Den zu diesem frühen Saisonzeitpunkt stärksten Eindruck hinterlassen die McLaren von Auftaktsieger Jenson Button mit derzeit 25 WM-Zählern und dem aktuellen WM-Zweiten Lewis Hamilton (30). Indes machte Hamilton aus seinen zwei Pole Positions in den ersten beiden Rennen verhältnismäßig wenig: Zwei dritte Plätze. „Ich leugne es nicht, dass das enttäuschend ist, nicht wenigstens einmal gewonnen zu haben“, sagte der ungestüme Hamilton. Der ausgeglichenere und erfahrenere Part des britischen Duos setzt dagegen auf Geduld. „Wir sind immer noch am Anfang einer langen Saison“, mahnte Button.

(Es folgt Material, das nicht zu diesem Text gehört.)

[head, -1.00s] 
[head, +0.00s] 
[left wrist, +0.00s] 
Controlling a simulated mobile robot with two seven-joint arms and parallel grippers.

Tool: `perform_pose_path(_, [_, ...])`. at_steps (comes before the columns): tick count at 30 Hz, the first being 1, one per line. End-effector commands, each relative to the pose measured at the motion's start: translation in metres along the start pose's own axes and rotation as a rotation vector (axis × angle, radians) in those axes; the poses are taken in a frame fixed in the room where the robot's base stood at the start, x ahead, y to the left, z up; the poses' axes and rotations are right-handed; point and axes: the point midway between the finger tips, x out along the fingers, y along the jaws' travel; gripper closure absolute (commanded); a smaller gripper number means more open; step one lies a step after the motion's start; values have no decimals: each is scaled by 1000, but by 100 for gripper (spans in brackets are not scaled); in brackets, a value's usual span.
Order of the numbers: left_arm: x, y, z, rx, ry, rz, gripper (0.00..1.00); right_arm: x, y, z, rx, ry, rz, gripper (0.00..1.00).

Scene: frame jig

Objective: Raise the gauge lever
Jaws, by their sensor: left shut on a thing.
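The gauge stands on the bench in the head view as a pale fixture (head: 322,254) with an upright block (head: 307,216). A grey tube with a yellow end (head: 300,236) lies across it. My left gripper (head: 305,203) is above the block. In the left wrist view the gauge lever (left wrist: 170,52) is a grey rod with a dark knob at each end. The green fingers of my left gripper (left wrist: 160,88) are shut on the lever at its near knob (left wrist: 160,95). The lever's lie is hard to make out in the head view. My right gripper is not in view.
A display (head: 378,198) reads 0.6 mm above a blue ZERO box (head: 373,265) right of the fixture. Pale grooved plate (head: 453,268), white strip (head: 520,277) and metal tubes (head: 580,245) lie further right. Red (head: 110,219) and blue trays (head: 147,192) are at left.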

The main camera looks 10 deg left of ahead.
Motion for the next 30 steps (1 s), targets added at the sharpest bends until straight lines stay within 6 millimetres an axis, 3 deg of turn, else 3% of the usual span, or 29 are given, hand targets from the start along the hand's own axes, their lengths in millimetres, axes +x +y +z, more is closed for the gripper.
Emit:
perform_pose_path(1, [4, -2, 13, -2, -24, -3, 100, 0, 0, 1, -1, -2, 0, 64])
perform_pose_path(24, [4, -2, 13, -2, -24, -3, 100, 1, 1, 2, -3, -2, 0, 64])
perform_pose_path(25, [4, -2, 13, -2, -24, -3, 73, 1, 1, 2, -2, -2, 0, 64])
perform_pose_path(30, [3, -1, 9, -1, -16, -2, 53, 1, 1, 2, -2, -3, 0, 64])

Dass Ferrari-Pilot Alonso (35) als WM-Erster nach China reist, ist eher dem Fahrtalent des Spaniers, denn der Stärke der Scuderia zu verdanken. Teamkollege Felipe Massa ist noch völlig ohne Punkt. So halten sich hartnäckig Gerüchte, der Brasilianer könnte noch vor dem Start der Europa-Saison am 13. Mai in Barcelona ersetzt werden.
Die bisherigen Qualifikations-Ergebnisse lassen darauf schließen, dass die Silberpfeile von Mercedes inzwischen stärker sind als die Ferrari-Flitzer. Gemessen daran ist die Bilanz von MercedesAMG mager: Rekordchampion Michael Schumacher sammelte bislang ein Pünktchen, Nico Rosberg gar keins. „Wir hoffen, dass wir an diesem Wochenende auf der Strecke erfolgreicher sein werden als bei den ersten beiden Saisonrennen“, sagte Teamchef Ross Brawn.
Unklar ist noch, wie es nach dem China-Rennen weiter geht. Über die Austragung des eigentlich unmittelbar im Anschluss geplanten Bahrain-Rennens ist eine rege Diskussion entbrannt. Möglich, dass die Debatte darüber die Tage bis zum China-Rennen bestimmt. Wegen der anhaltenden politischen Proteste sollen einige Teams auf eine Absage des Rennens - wie schon im Vorjahr - drängen.